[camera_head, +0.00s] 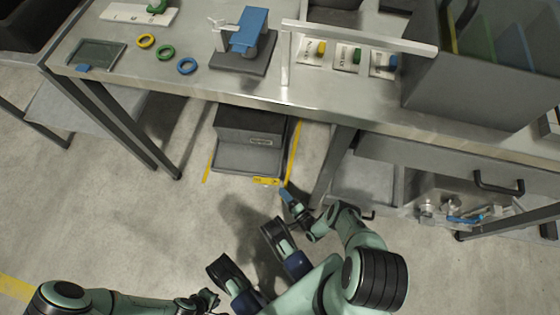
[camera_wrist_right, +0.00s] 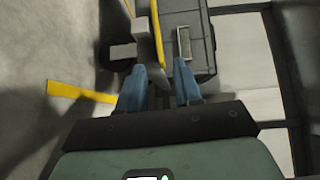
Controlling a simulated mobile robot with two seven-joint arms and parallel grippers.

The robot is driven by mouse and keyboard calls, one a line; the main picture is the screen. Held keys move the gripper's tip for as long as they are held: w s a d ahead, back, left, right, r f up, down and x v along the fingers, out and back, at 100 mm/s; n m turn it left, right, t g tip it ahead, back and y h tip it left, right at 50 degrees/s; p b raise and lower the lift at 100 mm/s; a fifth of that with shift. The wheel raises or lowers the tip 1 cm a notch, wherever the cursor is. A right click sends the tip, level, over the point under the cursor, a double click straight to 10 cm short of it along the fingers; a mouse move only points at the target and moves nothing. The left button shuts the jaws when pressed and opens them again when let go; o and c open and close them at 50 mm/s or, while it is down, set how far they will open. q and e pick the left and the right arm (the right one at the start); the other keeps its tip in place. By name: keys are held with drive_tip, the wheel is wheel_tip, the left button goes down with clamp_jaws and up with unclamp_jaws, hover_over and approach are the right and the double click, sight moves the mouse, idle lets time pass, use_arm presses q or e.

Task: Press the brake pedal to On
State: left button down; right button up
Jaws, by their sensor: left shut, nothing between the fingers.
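The brake pedal unit (camera_head: 248,125) is a grey box with a lower front plate (camera_head: 245,158), on the floor under the table. My left gripper (camera_head: 208,298) is shut and empty, low in the picture, away from the pedal.
The metal table (camera_head: 200,85) spans above the pedal, carrying coloured rings (camera_head: 166,53), a blue device (camera_head: 248,32) and a grey bin (camera_head: 480,80). Table legs (camera_head: 130,125) stand at left. Yellow floor tape (camera_head: 293,150) flanks the unit. A drawer cabinet (camera_head: 450,165) is at right. Floor at left is clear.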

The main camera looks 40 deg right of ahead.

#### REQUIREMENT
Write the material out again exactly as it appears, dropping the pictures.

#### EXPECTED OUTPUT
[camera_head, +0.00s] 
[camera_wrist_right, +0.00s] 
Controlling a simulated mobile robot with two seven-joint arms and parallel grippers.

The robot is driven by mouse and keyboard calls, one a line; the main picture is the screen. Held keys move the gripper's tip for as long as they are held: w s a d ahead, back, left, right, r f up, down and x v along the fingers, out and back, at 100 mm/s; n m turn it left, right, t g tip it ahead, back and y h tip it left, right at 50 degrees/s; p b raise and lower the lift at 100 mm/s; a fifth of that with shift. The wheel raises or lowers the tip 1 cm a notch, wherever the cursor is. A right click sends the tip, level, over the point under the cursor, a double click straight to 10 cm short of it along the fingers; a mouse move only points at the target and moves nothing. The left button shuts the jaws when pressed and opens them again when let go; o and c open and close them at 50 mm/s or, while it is down, set how far they will open. q and e pick the left and the right arm (the right one at the start); the other keeps its tip in place. By name: keys are held with drive_tip, the wheel is wheel_tip, the left button goes down with clamp_jaws and up with unclamp_jaws, hover_over and approach are the right and the double click, sight moves the mouse, idle lets time pass, use_arm presses q or e.

Task: Press the brake pedal to On
State: left button down; right button up
Jaws, by their sensor: left shut, nothing between the fingers.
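The brake pedal unit (camera_head: 248,125) is a grey box with a lower front plate (camera_head: 245,158), on the floor under the table. My left gripper (camera_head: 208,298) is shut and empty, low in the picture, away from the pedal.
The metal table (camera_head: 200,85) spans above the pedal, carrying coloured rings (camera_head: 166,53), a blue device (camera_head: 248,32) and a grey bin (camera_head: 480,80). Table legs (camera_head: 130,125) stand at left. Yellow floor tape (camera_head: 293,150) flanks the unit. A drawer cabinet (camera_head: 450,165) is at right. Floor at left is clear.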

The main camera looks 40 deg right of ahead.

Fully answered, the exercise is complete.